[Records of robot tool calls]
====
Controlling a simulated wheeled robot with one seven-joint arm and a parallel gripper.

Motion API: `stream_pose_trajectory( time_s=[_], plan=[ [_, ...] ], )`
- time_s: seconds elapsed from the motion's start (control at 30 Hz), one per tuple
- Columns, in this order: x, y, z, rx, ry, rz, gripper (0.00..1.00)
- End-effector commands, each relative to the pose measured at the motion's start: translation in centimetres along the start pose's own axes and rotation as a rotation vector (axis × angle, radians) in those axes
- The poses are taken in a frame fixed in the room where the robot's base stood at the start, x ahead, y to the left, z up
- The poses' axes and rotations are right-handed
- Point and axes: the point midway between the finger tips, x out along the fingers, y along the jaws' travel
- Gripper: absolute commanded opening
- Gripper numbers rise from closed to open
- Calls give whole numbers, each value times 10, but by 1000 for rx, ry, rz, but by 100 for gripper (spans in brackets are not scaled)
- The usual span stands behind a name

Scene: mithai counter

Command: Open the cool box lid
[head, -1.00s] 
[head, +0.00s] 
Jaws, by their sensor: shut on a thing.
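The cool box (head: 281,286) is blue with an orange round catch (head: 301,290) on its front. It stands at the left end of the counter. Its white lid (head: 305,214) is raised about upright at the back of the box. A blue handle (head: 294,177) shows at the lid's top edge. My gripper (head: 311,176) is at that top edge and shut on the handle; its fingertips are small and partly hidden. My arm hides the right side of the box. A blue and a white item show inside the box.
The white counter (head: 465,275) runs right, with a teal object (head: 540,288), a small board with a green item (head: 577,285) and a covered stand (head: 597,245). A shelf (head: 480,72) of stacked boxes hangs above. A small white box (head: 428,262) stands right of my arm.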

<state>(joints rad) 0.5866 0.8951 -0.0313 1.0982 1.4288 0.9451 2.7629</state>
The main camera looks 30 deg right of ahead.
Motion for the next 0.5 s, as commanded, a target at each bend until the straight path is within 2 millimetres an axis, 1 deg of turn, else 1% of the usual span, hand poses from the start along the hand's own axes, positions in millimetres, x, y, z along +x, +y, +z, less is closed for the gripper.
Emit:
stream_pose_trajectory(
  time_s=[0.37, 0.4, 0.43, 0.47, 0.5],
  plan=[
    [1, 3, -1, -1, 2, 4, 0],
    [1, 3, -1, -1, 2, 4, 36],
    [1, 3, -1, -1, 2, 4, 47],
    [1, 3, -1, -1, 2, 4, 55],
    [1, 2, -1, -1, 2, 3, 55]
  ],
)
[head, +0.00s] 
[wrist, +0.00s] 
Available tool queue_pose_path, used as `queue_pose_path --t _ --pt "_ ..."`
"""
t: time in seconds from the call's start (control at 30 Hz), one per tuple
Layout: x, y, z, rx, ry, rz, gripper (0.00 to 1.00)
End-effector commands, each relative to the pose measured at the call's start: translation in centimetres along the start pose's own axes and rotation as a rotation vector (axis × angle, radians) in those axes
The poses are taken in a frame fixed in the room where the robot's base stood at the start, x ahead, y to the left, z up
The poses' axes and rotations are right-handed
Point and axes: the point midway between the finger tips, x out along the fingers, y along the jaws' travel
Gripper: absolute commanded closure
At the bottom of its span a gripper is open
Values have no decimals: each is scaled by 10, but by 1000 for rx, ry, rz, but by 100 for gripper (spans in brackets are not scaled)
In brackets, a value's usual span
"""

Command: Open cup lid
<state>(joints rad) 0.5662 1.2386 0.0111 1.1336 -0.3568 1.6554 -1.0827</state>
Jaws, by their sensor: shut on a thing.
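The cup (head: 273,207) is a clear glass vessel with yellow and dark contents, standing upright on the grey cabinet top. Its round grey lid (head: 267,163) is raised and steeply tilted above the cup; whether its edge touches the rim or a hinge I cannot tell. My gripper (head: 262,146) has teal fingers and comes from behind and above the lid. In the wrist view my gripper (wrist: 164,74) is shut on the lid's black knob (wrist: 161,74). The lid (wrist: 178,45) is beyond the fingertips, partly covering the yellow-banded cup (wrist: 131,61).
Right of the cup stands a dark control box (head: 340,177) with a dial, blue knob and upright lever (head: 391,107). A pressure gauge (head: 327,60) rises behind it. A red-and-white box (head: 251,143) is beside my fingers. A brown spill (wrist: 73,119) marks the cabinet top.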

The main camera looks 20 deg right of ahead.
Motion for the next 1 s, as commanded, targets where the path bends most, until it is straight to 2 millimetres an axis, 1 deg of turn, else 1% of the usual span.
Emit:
====
### What you are asked to do
Copy, from the material, each line that holds the string "main".

### Answer
The main camera looks 30 deg right of ahead.
The main camera looks 20 deg right of ahead.

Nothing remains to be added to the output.